• OBJECTIVE:
Copy out all lines that hold "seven".

Robot episode records

####################

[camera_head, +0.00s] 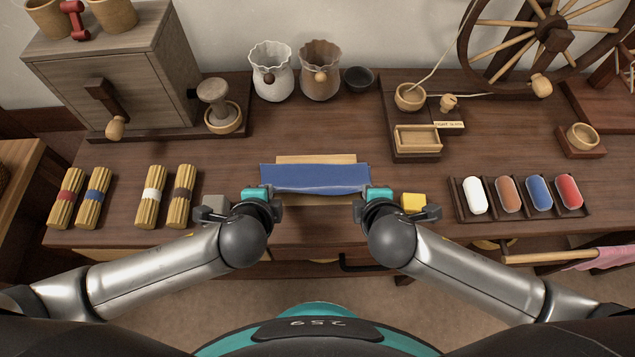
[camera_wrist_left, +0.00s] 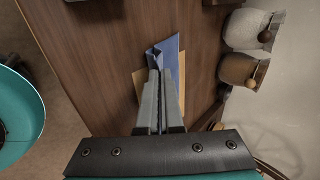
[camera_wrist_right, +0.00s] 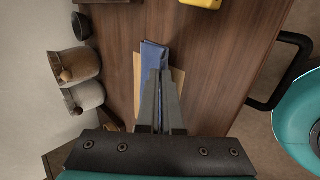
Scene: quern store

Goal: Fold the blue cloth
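The blue cloth (camera_head: 315,180) is a narrow band stretched left to right between my two grippers, over a pale wooden board (camera_head: 316,159) at the middle of the table. My left gripper (camera_head: 262,190) is shut on the cloth's left end, which looks bunched between the fingers in the left wrist view (camera_wrist_left: 157,58). My right gripper (camera_head: 371,190) is shut on its right end, also seen in the right wrist view (camera_wrist_right: 154,60). The cloth hides the middle of the board. I cannot tell how far the cloth is above it.
Bundles of yellow sticks (camera_head: 150,197) lie at left. A grey block (camera_head: 215,204) and a yellow block (camera_head: 413,202) sit beside my grippers. A rack of coloured pieces (camera_head: 507,217) is at right. Jars (camera_head: 320,78), a cabinet (camera_head: 115,75) and a spinning wheel (camera_head: 553,38) stand behind.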

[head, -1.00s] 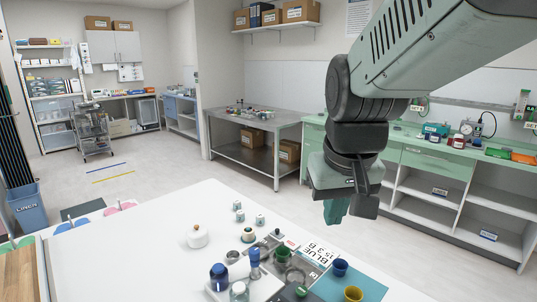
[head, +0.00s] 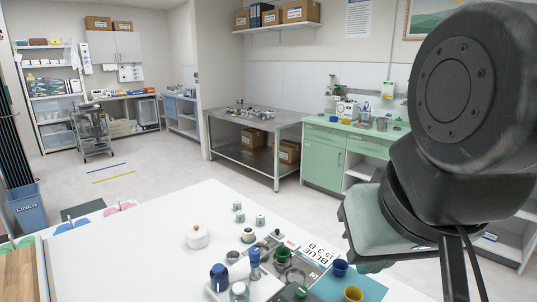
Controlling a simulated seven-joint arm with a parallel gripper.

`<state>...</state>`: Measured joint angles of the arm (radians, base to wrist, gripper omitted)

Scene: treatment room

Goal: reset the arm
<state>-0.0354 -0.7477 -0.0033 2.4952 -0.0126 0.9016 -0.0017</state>
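My gripper (head: 455,270) is at the right of the head view, close to the camera and above the right side of the white table (head: 130,245). Part of it runs out of the picture at the bottom, and its fingertips cannot be made out clearly. I cannot see anything held in it. My arm's dark joint fills the upper right and hides part of the green counter.
On the table are a white lidded pot (head: 198,238), a blue cup (head: 340,267), a yellow cup (head: 353,293), a green cup (head: 283,254) and several small jars. A steel table (head: 255,120) and green cabinets (head: 322,158) stand behind. The table's left part is clear.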

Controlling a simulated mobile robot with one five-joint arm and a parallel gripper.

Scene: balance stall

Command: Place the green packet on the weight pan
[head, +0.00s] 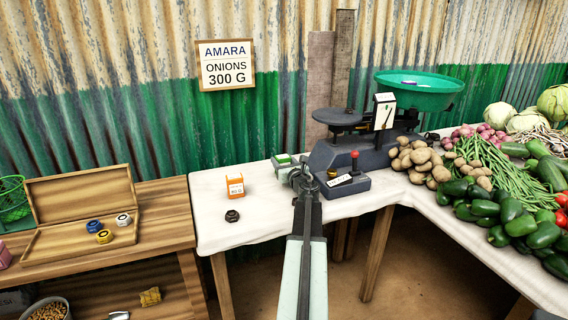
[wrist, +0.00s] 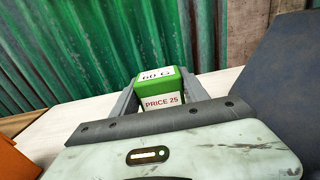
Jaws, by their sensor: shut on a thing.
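The green packet (wrist: 160,88) stands between the two jaws of my gripper (wrist: 159,94) in the wrist view. Its labels read "60 G" and "PRICE 25". In the head view the green packet (head: 284,160) shows just beyond my gripper (head: 294,172), which hides part of it. My gripper is shut on it, near the white tabletop. The weight pan (head: 337,117) is the flat dark plate on the left of the balance scale (head: 350,150). It looks empty and is above and to the right of the packet. The scale's green bowl (head: 420,98) holds a small item.
An orange packet (head: 235,186) and a dark weight (head: 232,216) stand on the white table, left of my arm. Potatoes (head: 416,158) and other vegetables lie right of the scale. An open wooden box with several weights (head: 104,236) is at the left.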

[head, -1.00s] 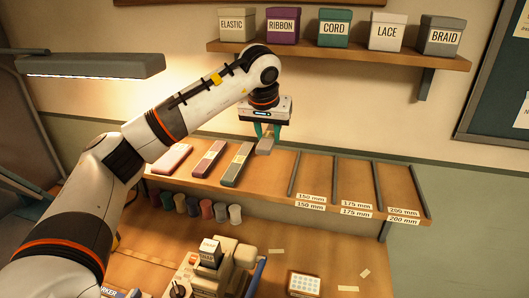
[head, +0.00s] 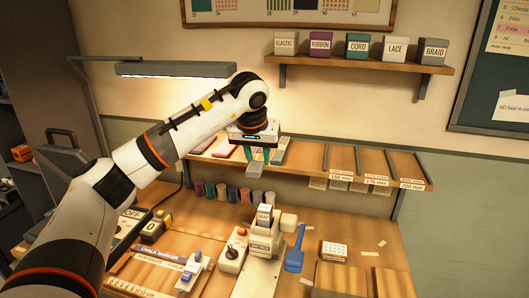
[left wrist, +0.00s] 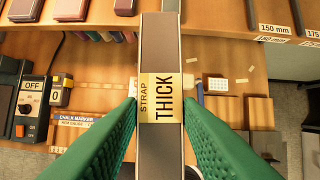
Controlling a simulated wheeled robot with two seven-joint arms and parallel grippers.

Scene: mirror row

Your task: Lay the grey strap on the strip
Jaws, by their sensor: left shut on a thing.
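The grey strap (head: 281,152) is a long flat grey piece. Its yellow label reads STRAP THICK in the left wrist view (left wrist: 160,60). My left gripper (head: 263,156) has its green fingers shut on the strap's two long sides near the label (left wrist: 160,105). In the head view the strap overlaps the lower wooden shelf; its exact height above it is hard to tell. A pale strip with printed marks (head: 128,286) lies at the bench's front left; I cannot tell whether it is the task's strip. My right gripper is not in view.
Divided shelf bays (head: 342,160) with millimetre labels lie right of the strap. A label machine (head: 264,235), a blue-handled tool (head: 294,250) and a switch box (head: 130,222) crowd the bench. Labelled boxes (head: 357,45) stand on the upper shelf.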

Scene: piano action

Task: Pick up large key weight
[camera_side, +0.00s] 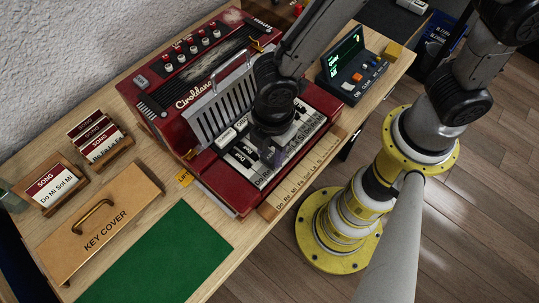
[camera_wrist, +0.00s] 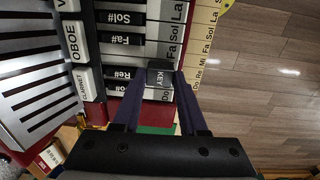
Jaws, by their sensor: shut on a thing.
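The key weight is a small dark block (camera_wrist: 160,76) with "KEY" in white on top. In the wrist view it sits between the fingertips of my gripper (camera_wrist: 161,84), which is shut on it. It is over the piano keys (camera_wrist: 121,57), at the Do and Re end. I cannot tell whether it touches them. In the side view my gripper (camera_side: 271,155) points down at the left part of the keyboard, and the weight is not clear there.
The red Ciroldano instrument (camera_side: 160,118) has a raised grey grille (camera_side: 215,118) close beside my gripper. A wooden key cover (camera_side: 95,225), song cards (camera_side: 98,138), a green mat (camera_side: 160,255) and a control box (camera_side: 352,70) are on the table.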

####################

• REPLY:
Controlling a simulated seven-joint arm with a parallel gripper.
Controlling a simulated wheeled robot with two seven-joint arms and parallel grippers.

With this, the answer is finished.